Las amenazas de Sousa, que hacía temblar a sus directivos cuando entraban en el despacho, no eran en vano. Durante el invierno de 2013, cuando ya habían saltado las tapas de la alcantarilla de la empresa, despidió a un informático de una subcontrata, que estaba casado con una periodista del diario Expansión. La redactora había publicado noticias sobre los líos de la compañía. 

“Podía llamarte 20 veces al día un sábado”

La prensa, que lo había agasajado hasta la exageración durante sus años de bonanza, se convirtió en una de sus grandes obsesiones: si alguien difundía informaciones contrarias a sus intereses debían rodar cabezas en las redacciones. Sus propios directivos vivían amedentrados por su mal humor y las visitas a los despachos de la planta noble constituían auténticas pesadillas, más atroces a medida que se iban revelando los secretos de una multinacional de cartón-piedra. “Podía llamarte 20 veces al día un sábado si tenía algún empeño. No había manera de pararle”, admitía hace unos años uno de sus directores generales sobre el día a día en la empresa. 

En aquella época, a partir de la crisis de 2008, los departamentos financieros y de contabilidad habían empezado a falsear los números –la Audiencia Nacional condena también a la auditora BDO al pago de una multa y a satisfacer más de 51 millones en concepto de responsabilidad civil– para tapar un hoyo millonario, conseguir financiación entre sus cajas de ahorros y bancos amigos, y mantener el castillo en el aire. Pescanova SA llegó a falsificar facturas por 3.000 millones de euros para acceder a nuevos créditos cuando el boquete amenazaba con engullir a la compañía.
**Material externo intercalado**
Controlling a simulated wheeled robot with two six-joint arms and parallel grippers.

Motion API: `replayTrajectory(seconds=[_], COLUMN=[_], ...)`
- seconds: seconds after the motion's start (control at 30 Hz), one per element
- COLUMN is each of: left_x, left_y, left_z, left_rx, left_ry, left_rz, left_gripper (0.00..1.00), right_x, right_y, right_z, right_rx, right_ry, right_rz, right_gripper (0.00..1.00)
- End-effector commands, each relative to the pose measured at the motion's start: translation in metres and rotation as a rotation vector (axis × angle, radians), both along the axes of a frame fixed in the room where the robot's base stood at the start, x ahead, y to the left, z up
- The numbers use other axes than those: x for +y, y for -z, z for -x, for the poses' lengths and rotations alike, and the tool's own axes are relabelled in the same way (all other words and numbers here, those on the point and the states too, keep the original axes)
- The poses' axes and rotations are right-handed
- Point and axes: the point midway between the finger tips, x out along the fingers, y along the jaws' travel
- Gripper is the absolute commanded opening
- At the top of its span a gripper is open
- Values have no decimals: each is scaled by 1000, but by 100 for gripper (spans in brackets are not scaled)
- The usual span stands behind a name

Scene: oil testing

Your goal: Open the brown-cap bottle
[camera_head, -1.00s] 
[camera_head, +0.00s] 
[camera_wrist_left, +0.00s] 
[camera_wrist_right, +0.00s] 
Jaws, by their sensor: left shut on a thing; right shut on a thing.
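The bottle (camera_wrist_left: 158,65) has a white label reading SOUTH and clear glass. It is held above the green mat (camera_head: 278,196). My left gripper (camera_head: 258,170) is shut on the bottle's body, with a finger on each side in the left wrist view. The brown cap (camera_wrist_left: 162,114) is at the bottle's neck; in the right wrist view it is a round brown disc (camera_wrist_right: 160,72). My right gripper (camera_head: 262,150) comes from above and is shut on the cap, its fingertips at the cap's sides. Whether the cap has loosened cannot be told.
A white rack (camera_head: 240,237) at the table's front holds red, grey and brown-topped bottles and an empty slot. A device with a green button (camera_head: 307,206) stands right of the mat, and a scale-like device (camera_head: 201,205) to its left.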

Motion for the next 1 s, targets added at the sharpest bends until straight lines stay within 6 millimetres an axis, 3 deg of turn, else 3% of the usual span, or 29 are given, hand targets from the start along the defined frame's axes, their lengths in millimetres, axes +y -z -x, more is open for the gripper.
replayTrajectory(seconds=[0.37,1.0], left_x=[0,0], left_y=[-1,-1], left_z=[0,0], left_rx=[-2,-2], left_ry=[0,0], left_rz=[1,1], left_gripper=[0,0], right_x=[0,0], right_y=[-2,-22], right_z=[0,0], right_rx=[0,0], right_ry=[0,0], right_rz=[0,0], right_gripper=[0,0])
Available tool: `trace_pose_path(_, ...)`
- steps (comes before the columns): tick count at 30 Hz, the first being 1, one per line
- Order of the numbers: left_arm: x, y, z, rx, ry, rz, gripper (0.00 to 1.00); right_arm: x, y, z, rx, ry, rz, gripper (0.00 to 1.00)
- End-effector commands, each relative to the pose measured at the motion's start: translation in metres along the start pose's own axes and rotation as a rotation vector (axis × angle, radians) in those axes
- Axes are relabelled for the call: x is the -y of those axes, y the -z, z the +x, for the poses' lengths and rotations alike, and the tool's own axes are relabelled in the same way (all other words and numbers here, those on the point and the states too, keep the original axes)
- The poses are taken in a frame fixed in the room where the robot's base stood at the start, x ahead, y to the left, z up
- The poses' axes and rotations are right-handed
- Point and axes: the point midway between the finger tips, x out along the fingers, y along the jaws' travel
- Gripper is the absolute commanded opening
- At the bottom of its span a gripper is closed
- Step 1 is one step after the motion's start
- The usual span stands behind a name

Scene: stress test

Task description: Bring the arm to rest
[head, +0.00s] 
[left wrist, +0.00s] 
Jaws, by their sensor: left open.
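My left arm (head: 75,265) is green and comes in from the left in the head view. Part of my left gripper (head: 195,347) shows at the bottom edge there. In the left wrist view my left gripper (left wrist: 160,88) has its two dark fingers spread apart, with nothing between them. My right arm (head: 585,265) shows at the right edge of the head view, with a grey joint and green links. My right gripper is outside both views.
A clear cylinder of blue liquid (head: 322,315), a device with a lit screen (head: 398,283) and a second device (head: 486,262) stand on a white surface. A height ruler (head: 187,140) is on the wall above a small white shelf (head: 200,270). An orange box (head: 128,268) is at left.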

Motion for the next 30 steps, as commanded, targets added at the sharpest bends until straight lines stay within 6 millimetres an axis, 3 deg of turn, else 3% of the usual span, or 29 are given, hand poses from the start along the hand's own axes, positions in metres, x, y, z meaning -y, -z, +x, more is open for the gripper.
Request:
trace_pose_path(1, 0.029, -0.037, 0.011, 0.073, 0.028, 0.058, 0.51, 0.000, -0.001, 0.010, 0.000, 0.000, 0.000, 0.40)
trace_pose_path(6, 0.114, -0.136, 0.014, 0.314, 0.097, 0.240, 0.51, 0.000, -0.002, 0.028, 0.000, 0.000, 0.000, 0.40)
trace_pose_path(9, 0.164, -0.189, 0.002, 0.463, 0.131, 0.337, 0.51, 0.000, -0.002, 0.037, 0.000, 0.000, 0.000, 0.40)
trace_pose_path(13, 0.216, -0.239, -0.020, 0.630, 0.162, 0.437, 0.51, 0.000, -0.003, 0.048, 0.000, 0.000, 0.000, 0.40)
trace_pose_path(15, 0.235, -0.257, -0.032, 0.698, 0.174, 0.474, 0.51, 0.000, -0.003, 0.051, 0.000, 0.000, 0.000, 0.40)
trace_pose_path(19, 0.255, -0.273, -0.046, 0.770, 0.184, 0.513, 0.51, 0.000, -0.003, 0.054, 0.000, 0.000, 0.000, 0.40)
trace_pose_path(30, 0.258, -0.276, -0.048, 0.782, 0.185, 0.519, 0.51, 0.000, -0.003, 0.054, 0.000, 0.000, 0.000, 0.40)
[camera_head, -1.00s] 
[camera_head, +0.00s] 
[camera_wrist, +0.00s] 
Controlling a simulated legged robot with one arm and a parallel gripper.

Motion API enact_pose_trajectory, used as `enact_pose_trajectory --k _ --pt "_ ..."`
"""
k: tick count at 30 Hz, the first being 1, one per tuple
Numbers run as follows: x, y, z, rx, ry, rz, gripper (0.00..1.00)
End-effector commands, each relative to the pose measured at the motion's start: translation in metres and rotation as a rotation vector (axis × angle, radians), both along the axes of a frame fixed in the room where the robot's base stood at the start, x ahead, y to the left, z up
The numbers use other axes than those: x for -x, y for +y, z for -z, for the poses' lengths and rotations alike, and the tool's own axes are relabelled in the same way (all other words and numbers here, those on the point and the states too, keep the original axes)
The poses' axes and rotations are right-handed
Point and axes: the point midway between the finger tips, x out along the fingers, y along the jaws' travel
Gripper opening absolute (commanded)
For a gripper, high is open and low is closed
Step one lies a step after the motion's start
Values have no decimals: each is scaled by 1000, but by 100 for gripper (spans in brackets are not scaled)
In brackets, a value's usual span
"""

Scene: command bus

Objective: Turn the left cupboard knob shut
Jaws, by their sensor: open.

Juan Pavía, el fiscal de Anticorrupción que llevó al banquillo a Sousa y la antigua cúpula de Pescanova describió así sus prácticas en su último alegato ante el tribunal hace un par de meses: “No hablamos de unos millones arriaba o abajo sino de más de 2.000 de pasivo oculto. En un desbalance tan grosero que es imposible que obedezca a un error. [...] Para solucionar los problemas de Pescanova no solo eligieron el camino equivocado, sino que escogieron el delictivo. Y lo eligieron cuando el sistema les brindaba posibilidades para no hacerlo”

Sousa no se había rendido fácilmente, durante el último lustro ha cargado contra la banca, contra los accionistas, contra casi todos, incluso después de entregar el trono en 2013. Y pese a haber cobrado un sueldo anual de un millón de euros denunció a su empresa por despido improcedente. Reclamaba 666.000 más. Desde hace siete años peleaba para no ir a la cárcel e incluso había decidido enfrentarse a entrevistas incómodas por primera vez en su vida. 

Todo ha sido en vano. La condena, que aún puede recurrir, le ha llegado a los 70 años. Su descenso a los infiernos tuvo de todo. Incluso una amante que se dedicó a airear los correos electrónicos desesperados que el empresario le mandaba a medida que avanzaba la investigación y que acabaron publicados en la prensa, una vez desmoronada aquella red de protección. Importantes despachos de abogados llegaron a manejar documentación sobre Fernández Sousa mucho menos decorosa. El empresario que según Feijóo convertía sueños en realidades había llevado sus capacidades demasiado lejos.